Off-payroll working (IR35)
From April 2021 the rules for engaging individuals through personal service companies are changing. The responsibility for determining whether the off-payroll working rules (sometimes known as IR35) apply will move to the organisation receiving an individual’s services. Small companies will be exempt which will mean a large number of charities will be excluded. The Companies Act definition will be used – to be small a company must meet two of the following conditions:
- annual turnover must be not more than £10.2 million
- the balance sheet total must be not more than £5.1 million
- the average number of employees must be not more than 50.

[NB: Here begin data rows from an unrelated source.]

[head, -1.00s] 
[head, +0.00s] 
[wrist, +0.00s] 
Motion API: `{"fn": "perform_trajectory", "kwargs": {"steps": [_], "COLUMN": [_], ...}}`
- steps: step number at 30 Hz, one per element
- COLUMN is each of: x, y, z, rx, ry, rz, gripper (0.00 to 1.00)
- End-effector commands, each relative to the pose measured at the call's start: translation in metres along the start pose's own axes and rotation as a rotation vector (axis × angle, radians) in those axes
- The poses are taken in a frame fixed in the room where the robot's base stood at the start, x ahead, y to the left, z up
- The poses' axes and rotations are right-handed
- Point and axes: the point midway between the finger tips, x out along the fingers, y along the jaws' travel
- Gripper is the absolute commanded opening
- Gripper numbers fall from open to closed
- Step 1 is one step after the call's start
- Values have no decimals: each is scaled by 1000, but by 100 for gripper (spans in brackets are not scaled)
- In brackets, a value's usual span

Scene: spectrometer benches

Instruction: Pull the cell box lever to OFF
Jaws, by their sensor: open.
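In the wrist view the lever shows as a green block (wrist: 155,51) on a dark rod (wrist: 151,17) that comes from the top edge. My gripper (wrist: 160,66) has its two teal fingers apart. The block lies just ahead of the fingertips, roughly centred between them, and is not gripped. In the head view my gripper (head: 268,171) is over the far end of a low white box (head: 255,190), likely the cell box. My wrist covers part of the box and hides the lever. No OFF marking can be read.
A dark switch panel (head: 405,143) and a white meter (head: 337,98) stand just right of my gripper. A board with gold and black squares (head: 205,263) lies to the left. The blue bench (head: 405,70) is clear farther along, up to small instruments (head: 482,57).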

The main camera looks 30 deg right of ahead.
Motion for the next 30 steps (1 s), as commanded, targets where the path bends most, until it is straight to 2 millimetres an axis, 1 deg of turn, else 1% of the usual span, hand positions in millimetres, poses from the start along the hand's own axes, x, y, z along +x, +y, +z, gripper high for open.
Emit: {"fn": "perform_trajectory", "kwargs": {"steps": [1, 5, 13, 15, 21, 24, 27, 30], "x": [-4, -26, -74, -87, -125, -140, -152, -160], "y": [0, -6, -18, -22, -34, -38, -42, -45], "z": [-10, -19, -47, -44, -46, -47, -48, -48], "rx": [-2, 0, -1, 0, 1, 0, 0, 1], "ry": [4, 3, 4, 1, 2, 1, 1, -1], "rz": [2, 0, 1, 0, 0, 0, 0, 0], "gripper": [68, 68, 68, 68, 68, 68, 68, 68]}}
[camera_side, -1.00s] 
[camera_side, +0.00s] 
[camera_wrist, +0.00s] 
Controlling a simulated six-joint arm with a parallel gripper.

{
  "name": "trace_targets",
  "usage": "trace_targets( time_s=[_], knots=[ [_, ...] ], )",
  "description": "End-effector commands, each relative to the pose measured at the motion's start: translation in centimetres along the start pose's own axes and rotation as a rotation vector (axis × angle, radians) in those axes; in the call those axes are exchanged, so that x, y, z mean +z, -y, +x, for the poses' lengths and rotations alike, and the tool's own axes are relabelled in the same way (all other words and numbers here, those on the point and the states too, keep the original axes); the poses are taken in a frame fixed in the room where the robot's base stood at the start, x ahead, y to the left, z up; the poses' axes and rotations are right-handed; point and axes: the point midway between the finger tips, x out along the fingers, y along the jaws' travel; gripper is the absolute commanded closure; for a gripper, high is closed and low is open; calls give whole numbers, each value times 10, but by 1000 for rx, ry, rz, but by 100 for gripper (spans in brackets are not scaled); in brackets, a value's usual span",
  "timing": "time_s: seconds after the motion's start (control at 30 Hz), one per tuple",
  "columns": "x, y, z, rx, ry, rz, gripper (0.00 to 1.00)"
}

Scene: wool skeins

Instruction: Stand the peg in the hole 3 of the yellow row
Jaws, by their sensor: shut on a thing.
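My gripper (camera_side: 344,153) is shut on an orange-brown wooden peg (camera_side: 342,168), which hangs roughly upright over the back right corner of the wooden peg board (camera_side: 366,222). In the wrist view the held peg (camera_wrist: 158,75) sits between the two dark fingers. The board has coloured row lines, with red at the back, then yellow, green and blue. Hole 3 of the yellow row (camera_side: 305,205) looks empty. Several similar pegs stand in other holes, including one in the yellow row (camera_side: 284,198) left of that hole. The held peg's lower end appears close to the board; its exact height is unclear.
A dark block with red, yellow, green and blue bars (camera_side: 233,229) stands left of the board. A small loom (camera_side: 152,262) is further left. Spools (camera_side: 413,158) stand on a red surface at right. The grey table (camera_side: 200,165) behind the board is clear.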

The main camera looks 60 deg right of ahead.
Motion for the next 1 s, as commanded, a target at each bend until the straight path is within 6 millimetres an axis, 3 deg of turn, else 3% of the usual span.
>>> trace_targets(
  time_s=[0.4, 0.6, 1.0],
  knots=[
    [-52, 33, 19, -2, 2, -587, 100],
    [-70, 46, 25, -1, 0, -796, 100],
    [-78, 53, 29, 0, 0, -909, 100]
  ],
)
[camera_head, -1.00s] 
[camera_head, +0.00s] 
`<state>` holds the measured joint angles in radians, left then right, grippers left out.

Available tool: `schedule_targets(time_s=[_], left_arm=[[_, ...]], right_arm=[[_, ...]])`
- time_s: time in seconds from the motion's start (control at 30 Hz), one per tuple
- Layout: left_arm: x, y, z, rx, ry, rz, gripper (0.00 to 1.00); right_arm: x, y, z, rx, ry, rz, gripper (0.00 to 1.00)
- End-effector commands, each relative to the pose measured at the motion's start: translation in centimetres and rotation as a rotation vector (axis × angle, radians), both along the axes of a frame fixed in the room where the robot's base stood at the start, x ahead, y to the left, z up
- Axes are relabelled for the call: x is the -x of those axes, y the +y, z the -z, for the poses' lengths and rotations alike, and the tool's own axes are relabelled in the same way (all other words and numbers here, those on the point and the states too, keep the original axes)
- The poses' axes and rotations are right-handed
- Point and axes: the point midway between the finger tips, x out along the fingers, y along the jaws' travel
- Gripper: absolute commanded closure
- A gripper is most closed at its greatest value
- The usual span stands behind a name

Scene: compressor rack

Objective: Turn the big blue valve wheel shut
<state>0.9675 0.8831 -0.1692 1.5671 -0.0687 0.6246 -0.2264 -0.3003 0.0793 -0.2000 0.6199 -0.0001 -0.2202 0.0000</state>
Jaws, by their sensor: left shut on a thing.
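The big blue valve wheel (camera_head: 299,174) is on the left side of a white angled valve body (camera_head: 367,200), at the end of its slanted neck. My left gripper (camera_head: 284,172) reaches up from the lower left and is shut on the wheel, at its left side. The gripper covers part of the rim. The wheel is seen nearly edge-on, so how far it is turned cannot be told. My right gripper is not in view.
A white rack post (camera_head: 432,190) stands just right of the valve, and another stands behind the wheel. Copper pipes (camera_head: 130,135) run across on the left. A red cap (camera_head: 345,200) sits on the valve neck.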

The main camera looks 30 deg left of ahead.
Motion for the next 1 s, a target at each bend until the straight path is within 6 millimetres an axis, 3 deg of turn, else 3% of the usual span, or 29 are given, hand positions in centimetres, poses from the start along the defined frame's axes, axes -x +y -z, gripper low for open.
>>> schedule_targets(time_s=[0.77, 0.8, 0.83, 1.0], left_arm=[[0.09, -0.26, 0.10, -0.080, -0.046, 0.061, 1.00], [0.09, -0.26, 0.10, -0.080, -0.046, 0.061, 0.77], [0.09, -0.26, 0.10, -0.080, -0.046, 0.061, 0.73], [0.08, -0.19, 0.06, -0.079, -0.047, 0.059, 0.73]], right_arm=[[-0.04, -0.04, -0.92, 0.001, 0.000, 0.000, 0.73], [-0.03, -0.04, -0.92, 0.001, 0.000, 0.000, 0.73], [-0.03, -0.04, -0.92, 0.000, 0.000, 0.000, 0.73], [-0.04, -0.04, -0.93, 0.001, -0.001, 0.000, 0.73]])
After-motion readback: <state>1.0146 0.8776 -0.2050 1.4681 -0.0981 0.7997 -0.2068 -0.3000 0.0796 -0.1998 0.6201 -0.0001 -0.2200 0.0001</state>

In response to consultations on this issue, CTG has argued that the definition of turnover should exclude donation and grant income – HMRC has now confirmed that this is the case. Read more via HMRC guidance notes for changes to off-payroll working for intermediaries and contractors, and for clients.
CTG news items
- HMRC off-payroll working (IR35) guidance
- Self-employment criteria and off-payroll working for charities
- Outcome of the review of the implementation of off-payroll working (IR35) reforms
- Is your charity ready for changes to the IR35/off-payroll working rules from April 2020?
- Do you need to prepare for off-payroll working (IR35)?
- Turnover test for IR35 excludes donation and other voluntary income
Commentaries
- IR35 – don’t get caught out
- Does HMRC understand the off-payroll/IR35 rules?
- Reforms to off-payroll working in the private sector – the story so far and what’s next?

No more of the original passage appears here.